Il Tribunale ha poi ritenuto provata, in assenza di specifica contestazione da parte della società convenuta, la natura discriminatoria del provvedimento assunto da Facebook, desumibile dalla connessione temporale tra l’assunzione da parte dell’utente, nella sua qualità di avvocato, del mandato defensionale in un giudizio contro la stessa Facebook, e comunque frutto di una valutazione arbitraria, da parte della medesima, del contenuto politico ed ideologico dei post pubblicati dal ricorrente.

Il gestore avrebbe così leso gravemente diritti fondamentali della persona, nella misura in cui i social network sono assurti a luogo nel quale nel quale si proietta l’identità personale dell’individuo, ed ove si intessono relazioni interpersonali e si esercita il diritto costituzionale all’espressione del proprio pensiero.

Pur incombendo sul danneggiato l’onere di provare il danno, il Tribunale ritiene, sulla base del principio di vicinanza della prova, che, nella fattispecie, tale onere debba essere invertito, «dal momento che tutte le prove erano nella piena disponibilità della (sola) resistente, mentre sono del tutto precluse al ricorrente, e che la resistente ha deciso di impedirne la produzione in giudizio».

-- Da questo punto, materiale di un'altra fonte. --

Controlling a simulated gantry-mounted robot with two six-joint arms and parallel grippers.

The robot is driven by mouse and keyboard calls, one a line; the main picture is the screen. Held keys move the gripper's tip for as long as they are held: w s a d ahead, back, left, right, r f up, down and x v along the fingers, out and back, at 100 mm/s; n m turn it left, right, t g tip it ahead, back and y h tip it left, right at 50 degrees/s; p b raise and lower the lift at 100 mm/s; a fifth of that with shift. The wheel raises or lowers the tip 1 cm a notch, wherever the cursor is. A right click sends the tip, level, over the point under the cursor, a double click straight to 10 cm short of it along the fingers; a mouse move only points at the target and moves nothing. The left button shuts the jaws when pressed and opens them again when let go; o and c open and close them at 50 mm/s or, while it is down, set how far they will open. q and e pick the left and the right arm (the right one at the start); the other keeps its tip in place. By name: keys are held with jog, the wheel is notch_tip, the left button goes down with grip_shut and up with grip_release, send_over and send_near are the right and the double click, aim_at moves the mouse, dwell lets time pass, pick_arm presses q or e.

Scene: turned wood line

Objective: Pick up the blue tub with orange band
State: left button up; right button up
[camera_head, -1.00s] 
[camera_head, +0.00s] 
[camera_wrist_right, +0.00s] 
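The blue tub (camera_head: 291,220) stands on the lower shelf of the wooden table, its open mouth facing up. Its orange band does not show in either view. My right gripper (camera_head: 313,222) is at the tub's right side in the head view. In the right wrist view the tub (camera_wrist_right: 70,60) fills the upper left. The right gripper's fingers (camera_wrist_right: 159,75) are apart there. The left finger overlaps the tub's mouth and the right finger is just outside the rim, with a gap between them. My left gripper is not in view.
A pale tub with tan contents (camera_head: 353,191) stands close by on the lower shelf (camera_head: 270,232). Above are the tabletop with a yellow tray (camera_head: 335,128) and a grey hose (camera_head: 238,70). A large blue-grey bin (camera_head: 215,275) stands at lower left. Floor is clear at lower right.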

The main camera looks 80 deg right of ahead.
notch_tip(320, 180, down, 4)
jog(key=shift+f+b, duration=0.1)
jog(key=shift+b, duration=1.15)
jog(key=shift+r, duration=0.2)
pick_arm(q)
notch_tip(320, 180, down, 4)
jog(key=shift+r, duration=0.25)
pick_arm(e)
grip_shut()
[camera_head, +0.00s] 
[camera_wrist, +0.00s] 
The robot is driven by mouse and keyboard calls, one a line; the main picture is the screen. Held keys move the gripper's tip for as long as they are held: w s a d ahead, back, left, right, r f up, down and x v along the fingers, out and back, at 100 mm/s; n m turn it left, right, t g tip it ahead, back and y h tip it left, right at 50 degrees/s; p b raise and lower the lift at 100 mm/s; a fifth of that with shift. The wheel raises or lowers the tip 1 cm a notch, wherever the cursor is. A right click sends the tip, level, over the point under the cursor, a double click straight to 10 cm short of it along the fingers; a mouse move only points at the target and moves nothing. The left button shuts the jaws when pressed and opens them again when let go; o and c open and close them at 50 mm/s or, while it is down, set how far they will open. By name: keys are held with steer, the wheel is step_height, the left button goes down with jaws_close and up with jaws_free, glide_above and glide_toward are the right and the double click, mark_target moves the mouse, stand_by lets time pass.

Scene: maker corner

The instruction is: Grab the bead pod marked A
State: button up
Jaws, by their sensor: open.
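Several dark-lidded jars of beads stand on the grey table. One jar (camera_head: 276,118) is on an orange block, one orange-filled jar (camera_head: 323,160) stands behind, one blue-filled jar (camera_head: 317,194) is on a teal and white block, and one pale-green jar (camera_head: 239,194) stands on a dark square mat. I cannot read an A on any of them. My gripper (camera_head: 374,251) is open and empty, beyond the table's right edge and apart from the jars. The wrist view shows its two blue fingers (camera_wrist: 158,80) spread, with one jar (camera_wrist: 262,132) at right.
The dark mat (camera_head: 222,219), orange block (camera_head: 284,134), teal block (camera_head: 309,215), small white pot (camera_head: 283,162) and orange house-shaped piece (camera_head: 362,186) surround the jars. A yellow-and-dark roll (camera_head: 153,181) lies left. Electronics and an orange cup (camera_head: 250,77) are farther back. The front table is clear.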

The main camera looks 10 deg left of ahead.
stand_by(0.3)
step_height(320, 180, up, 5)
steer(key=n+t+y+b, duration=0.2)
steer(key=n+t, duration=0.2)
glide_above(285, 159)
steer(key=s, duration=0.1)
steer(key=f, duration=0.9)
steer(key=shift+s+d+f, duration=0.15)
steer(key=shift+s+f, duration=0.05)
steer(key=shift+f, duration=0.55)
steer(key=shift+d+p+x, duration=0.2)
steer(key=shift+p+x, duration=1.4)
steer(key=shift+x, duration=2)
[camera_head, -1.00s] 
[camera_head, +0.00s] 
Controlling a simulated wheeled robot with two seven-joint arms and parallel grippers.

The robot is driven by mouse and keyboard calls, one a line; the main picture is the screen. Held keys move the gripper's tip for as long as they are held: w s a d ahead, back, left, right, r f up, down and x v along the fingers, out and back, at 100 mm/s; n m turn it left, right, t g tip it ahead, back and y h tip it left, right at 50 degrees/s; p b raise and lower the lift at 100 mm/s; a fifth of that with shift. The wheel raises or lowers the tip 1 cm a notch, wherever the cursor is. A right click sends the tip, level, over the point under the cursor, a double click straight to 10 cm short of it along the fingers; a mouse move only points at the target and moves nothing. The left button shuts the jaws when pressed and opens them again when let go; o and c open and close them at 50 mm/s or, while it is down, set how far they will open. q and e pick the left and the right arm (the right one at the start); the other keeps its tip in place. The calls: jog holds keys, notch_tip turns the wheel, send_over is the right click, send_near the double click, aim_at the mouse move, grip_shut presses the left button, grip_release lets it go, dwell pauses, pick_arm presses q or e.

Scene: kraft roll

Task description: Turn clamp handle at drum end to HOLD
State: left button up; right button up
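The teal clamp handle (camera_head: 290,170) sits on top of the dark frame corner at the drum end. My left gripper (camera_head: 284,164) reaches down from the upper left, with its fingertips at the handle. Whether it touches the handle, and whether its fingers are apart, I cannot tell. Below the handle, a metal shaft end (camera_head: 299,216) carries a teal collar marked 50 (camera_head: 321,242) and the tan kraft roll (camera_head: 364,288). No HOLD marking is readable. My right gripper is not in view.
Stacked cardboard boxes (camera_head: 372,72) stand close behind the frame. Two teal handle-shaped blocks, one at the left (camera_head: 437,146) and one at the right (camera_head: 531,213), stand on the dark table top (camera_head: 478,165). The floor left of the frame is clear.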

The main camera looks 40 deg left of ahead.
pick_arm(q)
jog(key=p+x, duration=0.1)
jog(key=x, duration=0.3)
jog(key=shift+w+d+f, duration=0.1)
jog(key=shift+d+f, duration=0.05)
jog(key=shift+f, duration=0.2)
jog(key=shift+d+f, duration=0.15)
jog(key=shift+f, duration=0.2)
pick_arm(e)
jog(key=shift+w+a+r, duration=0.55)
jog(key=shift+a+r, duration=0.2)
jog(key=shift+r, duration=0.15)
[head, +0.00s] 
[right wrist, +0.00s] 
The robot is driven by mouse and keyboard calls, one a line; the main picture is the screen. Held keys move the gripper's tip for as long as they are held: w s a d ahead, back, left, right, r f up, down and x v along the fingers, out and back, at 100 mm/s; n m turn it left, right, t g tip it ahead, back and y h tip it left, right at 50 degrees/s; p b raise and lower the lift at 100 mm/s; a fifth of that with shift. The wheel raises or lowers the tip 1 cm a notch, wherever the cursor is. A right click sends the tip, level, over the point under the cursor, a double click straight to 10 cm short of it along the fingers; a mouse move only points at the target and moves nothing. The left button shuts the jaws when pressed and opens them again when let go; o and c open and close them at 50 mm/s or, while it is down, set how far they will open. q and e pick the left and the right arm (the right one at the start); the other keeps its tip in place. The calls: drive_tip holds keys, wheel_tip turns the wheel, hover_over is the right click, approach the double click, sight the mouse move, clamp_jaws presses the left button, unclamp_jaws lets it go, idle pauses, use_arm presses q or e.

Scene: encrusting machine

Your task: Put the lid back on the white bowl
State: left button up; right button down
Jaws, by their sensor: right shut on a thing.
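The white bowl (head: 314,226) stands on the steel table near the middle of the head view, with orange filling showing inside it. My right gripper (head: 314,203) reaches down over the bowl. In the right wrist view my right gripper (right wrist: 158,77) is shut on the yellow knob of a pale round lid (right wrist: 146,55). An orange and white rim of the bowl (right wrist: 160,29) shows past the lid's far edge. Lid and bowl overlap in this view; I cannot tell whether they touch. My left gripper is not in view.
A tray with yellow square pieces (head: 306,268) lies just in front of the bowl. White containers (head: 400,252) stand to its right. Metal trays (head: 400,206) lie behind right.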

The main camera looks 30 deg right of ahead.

Pertanto, il Giudice bolognese ha concluso che l’esclusione, immotivata, dal social network è suscettibile di cagionare «un danno grave, anche irreparabile, alla vita di relazione, alla possibilità di continuare a manifestare il proprio pensiero utilizzando la rete di contatti sociali costruita sulla piattaforma e, in ultima analisi, persino alla stessa identità personale dell’utente, la quale come noto viene oggi costruita e rinforzata anche sulle reti sociali. Tal danno non è facilmente emendabile creando un nuovo profilo personale e nuove pagine, atteso che resta la perdita della rete di relazioni, la quale viene costruita dagli utenti del social network con una attività di lungo periodo e non semplice».